[NTLK] What do you consider essential packages for eMate?
chris.rupnik at gmail.com
Thu Mar 18 19:19:01 PDT 2021
It would be beneficial to me if Forrest and Frank possibly be willing to act as the guides in a zoom meeting to guide fellow emate-ties along the path to such a repair? We could record the session and post it later for others to follow at a later date?
Obviously the session would be around your schedules
Sent from my iPad
> On Mar 18, 2021, at 7:21 PM, Forrest <newton_phoenix at mindspring.com> wrote:
> For some reason—likely because I went on and on ;-) —the end of my message got cut off. Here it is:
> I don’t which to step on anyone’s toes, here, but for anyone in the US who does not want to ship their eMate off to Europe so Frank could fix it—I might be persuaded to complete the spring repair for you. I live in Arizona, and you would—as Frank does—be charged for only the shipping cost, and perhaps a small fee for time and expenses: probably less than $10 USD.
> I WOULD STILL, IF POSSIBLE, URGE that you send it to Frank (his limited time permitting), as he is truly the Edward Scissorhands of Newton/eMate repair. And, I mean that in the most complimentary way possible.
> BUT—please, GET IT DONE. Somehow. REALLY.
> Sent from my T-Mobile iPhone 11
>> On Mar 18, 2021, at 2:43 PM, Forrest Buffenmyer <newton_phoenix at mindspring.com> wrote:
>> Chris and Andre:
>> You need to get the Hinge Repair done, and very soon. In fact, I would STRONGLY urge NOT USING the eMate until it is completed.
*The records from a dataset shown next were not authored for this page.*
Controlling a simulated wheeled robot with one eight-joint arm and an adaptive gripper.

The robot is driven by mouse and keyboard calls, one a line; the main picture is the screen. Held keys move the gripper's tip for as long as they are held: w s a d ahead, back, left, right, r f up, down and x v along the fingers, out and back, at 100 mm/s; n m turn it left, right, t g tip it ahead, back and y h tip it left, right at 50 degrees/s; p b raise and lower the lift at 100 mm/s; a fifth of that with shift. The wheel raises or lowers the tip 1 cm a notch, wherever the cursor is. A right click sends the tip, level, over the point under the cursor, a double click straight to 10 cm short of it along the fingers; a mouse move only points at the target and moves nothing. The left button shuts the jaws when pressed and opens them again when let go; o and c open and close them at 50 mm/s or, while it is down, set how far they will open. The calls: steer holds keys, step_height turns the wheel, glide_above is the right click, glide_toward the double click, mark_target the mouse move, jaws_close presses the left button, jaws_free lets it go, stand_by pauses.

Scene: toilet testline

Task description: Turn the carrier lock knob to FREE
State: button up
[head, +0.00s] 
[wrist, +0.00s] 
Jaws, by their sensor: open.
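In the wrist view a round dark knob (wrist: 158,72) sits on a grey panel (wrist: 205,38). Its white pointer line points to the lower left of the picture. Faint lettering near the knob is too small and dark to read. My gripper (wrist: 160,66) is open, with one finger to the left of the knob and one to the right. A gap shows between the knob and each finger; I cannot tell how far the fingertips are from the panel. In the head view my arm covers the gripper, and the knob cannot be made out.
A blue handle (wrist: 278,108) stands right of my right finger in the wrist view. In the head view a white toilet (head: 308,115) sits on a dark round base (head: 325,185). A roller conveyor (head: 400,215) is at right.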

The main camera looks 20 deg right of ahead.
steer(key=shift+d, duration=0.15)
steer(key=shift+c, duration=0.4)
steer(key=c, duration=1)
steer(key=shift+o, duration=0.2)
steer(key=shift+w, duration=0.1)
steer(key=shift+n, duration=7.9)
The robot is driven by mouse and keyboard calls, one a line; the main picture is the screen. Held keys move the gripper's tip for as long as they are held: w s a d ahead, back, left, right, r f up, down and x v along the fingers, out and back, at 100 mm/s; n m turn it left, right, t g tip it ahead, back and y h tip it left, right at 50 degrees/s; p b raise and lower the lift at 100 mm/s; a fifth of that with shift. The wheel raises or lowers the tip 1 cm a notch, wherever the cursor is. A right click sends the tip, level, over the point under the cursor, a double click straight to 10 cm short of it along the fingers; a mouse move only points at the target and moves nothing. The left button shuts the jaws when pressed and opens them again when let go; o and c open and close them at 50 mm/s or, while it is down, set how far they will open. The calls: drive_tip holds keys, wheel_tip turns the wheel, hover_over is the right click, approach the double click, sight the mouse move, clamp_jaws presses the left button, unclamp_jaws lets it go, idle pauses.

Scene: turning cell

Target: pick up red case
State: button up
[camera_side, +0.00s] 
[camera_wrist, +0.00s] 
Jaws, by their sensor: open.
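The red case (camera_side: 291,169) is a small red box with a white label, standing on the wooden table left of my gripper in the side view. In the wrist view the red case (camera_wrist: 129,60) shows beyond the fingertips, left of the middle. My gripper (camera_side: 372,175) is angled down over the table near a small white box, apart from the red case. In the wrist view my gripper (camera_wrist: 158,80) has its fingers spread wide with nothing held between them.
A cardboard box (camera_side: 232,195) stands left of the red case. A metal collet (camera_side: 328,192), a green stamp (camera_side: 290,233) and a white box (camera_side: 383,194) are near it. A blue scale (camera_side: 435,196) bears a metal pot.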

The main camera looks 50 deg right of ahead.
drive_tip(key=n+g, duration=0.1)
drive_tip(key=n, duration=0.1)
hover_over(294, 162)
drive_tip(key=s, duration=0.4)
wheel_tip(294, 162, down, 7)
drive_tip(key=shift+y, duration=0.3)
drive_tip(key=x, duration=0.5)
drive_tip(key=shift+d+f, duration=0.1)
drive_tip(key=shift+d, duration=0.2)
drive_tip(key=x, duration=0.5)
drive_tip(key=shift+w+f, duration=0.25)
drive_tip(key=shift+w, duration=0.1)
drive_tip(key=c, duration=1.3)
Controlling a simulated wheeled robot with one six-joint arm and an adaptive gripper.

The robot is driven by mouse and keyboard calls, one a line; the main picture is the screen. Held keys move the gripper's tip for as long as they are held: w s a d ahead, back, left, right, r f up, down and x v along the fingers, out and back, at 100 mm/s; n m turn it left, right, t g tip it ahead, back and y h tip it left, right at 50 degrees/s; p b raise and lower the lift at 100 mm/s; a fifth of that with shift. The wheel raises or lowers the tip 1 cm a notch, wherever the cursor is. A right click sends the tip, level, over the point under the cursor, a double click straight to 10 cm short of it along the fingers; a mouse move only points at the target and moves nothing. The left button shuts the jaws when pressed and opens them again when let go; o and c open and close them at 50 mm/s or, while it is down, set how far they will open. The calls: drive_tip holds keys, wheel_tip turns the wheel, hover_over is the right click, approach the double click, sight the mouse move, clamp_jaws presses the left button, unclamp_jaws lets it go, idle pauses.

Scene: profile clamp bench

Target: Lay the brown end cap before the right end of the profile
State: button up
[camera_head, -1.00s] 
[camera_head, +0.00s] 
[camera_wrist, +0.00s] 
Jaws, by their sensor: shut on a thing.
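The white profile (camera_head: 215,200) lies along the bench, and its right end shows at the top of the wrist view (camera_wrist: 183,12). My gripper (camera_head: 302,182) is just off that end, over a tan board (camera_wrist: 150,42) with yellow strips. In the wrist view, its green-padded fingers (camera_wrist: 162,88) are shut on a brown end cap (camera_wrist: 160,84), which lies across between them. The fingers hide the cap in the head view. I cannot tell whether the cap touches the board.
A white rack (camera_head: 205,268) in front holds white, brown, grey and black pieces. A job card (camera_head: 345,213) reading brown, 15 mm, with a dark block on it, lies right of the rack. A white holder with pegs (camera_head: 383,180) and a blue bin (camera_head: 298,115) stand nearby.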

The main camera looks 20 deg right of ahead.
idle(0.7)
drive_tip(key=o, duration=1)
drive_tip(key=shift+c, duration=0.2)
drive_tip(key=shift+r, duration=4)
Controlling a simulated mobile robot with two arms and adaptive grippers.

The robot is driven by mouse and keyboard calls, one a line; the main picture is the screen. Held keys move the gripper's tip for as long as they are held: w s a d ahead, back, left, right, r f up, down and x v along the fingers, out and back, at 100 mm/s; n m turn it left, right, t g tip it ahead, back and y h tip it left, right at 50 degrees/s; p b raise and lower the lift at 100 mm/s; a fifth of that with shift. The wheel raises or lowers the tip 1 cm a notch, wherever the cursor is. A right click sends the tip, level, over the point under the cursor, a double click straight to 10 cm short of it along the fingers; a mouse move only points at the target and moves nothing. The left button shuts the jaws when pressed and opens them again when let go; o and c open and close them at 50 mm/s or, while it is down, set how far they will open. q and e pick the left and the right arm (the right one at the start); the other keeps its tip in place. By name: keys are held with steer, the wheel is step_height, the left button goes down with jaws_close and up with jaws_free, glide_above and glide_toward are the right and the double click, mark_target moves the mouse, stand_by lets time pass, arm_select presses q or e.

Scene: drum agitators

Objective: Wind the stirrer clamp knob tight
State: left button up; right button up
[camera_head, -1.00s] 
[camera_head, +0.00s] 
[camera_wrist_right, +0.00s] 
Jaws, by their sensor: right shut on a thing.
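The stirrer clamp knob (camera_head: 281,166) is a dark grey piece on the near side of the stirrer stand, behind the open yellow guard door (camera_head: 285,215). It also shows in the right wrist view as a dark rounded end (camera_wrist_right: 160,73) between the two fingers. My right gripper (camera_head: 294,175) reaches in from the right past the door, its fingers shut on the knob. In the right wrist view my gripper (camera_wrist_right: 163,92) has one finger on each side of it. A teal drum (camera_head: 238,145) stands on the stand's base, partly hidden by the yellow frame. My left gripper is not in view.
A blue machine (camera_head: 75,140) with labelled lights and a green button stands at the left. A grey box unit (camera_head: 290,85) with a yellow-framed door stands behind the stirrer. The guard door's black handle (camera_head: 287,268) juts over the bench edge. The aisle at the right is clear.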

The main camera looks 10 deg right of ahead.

>> Referring to a post last week—I just got an eMate from eBay for only $55! It was untested, as the seller did not have a power supply to boot it up. Before buying I carefully zoomed in on the pictures of both the exterior and interior—nearly flawless. Still, looks only count for so much, if it doesn’t work it’s a pretty paperweight, right?
>> I gambled and made the purchase. When it arrived I connected it to a Newton power supply—it started right up, no marks on the screen, darned near perfection!
>> I thought to myself, “Well, I can enjoy this for a little while, right, before I tear it down for the Hinge Repair?”
>> “NOT SO FAST, MY FRIEND!” Wisely I decided against that, and disassembled it a few days ago, almost immediately after receiving it. IT’S A GOOD THING I DID. There was the equivalent of a ticking time bomb inside. One of the springs had worked itself loose and would soon, I am certain, pierce the ribbon cable (I mean, it was sitting right there against it.) I likely caught it just in time. After about 2 hours of work—taking my time—both my hinge repairs are done, and will not rear its ugly head again.
>> Recall that these are 20+ year old machines. That grease is getting stiffer and stiffer, which causes (and forces) the spring ends to work themselves loose. I would not trust one EVEN SEALED IN AN UNOPENED BOX to not soon work itself loose. (It’s also noteworthy that only the LEFT spring threatens the display cable—but why not do both springs?)
>> For me at least, it was EXTRAORDINARILY simple. There are eMate disassembly instructions on Frank’s site, https://www.pda-soft.de/ , as well as Joel Sciamma’s excellent Inventor’s Emporium site: http://www.inventors-emporium.co.uk/pages/newton-emate-hinge.html . (The latter is also available through Frank’s site.
>> I read through Joel’s instructions on how to repair a damaged ribbon cable. UUUUGGGHHHH. I’ve done repairs like that before many times and would NOT want to attempt any more, especially when such repair can be avoided with some easy preventative maintenance.